_Written task_
Write the lines out exactly as they stand, from the one containing "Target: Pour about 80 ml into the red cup" through the one containing "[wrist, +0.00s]", and only those. Omit pictures.

/---

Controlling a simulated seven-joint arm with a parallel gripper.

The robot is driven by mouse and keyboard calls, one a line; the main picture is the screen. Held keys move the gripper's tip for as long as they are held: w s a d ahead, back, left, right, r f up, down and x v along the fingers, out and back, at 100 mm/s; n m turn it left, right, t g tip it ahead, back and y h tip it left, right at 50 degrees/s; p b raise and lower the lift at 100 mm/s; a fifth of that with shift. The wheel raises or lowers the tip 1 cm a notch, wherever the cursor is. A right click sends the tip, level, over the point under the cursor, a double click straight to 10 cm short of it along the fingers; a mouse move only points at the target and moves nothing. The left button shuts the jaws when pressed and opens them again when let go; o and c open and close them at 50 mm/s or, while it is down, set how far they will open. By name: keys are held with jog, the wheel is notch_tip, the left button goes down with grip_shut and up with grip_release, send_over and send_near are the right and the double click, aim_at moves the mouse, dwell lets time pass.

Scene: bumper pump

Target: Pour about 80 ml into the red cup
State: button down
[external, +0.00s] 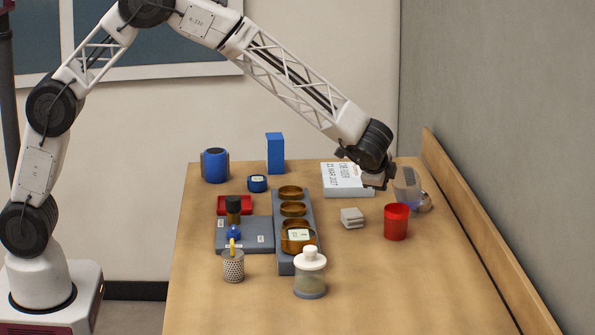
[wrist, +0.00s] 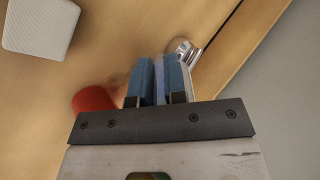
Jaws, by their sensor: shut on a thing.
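The red cup (external: 396,222) stands upright on the table at the right; part of it shows in the wrist view (wrist: 94,100), left of my fingers. My gripper (external: 384,182) is above and behind the cup, shut on a clear container (external: 407,184) with a little bluish liquid low in it. The container looks close to upright, just behind and right of the cup. In the wrist view, my blue finger pads (wrist: 160,78) close on a thin clear part of it (wrist: 160,70); most of it is hidden. I cannot see inside the red cup.
A shiny metal item (external: 425,203) lies behind the container, near the wooden rail (external: 480,220) along the wall. A pale block (external: 352,218) is left of the cup. A white printed slab (external: 345,181) lies behind. A pump bottle (external: 310,275) and grey rack (external: 284,240) stand left.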

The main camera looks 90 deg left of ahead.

\---

_Completed exercise_
Target: Pour about 80 ml into the red cup
State: button down
[external, +0.00s] 
[wrist, +0.00s] 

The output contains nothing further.